§ STATED GOAL:
Copy every line of the records below where the word "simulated" occurs.

☆ ☆ ☆ ☆

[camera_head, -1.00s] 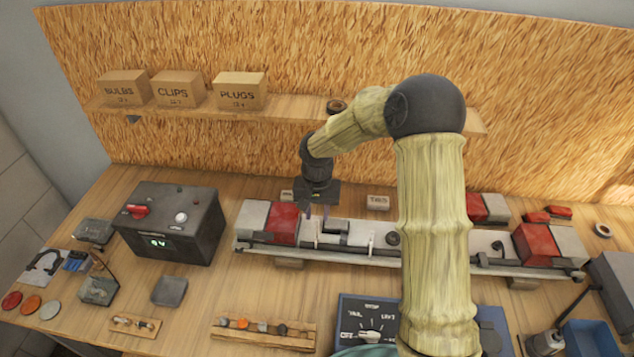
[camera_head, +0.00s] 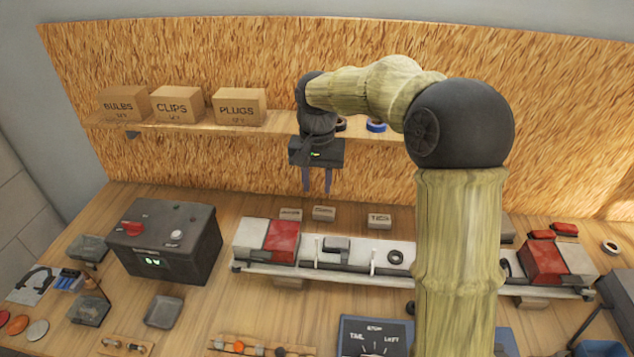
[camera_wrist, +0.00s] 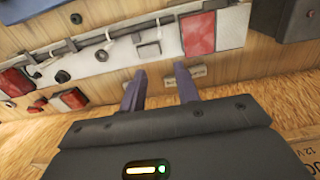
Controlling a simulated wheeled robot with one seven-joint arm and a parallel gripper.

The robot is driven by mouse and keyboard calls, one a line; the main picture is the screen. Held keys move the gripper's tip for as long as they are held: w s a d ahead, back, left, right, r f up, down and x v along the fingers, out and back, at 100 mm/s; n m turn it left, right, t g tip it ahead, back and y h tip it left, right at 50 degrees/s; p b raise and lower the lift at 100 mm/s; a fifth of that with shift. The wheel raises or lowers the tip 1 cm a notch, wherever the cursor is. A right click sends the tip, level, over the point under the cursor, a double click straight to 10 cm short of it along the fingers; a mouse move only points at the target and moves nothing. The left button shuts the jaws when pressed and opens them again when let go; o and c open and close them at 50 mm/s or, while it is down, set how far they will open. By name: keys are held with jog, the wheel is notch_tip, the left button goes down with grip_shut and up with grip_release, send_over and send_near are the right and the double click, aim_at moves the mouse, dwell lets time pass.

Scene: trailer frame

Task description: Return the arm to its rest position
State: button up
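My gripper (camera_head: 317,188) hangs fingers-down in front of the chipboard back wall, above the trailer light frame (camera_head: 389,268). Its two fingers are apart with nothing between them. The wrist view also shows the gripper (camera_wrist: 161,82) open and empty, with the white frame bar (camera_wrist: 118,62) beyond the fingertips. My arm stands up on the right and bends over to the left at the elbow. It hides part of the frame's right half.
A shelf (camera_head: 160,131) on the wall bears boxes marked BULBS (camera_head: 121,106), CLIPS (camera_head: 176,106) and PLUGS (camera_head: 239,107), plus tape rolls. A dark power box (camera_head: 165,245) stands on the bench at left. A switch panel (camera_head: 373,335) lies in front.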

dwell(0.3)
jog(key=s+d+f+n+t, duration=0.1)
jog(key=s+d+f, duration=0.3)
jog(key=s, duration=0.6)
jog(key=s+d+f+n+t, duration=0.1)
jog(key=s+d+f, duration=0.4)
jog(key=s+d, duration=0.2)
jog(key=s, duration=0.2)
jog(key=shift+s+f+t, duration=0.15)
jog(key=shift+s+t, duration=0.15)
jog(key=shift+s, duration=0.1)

☆ ☆ ☆ ☆

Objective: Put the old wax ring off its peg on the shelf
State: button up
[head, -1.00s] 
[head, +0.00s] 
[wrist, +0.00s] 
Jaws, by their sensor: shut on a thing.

☆ ☆ ☆ ☆

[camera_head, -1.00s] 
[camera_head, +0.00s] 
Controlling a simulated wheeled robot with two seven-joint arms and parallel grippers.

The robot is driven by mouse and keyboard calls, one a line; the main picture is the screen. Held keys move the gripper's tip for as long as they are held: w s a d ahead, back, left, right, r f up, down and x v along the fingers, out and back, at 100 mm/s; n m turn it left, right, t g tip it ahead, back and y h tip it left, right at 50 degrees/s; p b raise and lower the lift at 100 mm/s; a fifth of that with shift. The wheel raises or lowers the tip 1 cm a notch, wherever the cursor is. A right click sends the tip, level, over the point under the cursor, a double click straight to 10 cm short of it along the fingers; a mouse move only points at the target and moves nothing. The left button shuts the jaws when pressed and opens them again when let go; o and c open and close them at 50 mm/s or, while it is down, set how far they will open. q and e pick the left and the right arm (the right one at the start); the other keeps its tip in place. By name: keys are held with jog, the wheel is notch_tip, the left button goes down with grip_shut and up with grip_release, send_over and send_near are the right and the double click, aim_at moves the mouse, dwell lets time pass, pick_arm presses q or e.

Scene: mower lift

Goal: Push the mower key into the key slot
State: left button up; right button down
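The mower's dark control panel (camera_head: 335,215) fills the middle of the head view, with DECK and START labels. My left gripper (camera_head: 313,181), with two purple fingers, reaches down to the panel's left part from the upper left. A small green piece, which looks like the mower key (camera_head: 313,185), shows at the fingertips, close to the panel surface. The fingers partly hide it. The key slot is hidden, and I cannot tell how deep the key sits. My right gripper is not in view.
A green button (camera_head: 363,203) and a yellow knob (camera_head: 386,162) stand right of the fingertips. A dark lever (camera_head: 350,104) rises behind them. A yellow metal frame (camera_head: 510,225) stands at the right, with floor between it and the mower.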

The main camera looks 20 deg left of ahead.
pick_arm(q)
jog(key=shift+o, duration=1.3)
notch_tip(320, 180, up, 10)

☆ ☆ ☆ ☆

§ WRITTEN REPLY:
Controlling a simulated wheeled robot with one seven-joint arm and a parallel gripper.
Controlling a simulated wheeled robot with two seven-joint arms and parallel grippers.

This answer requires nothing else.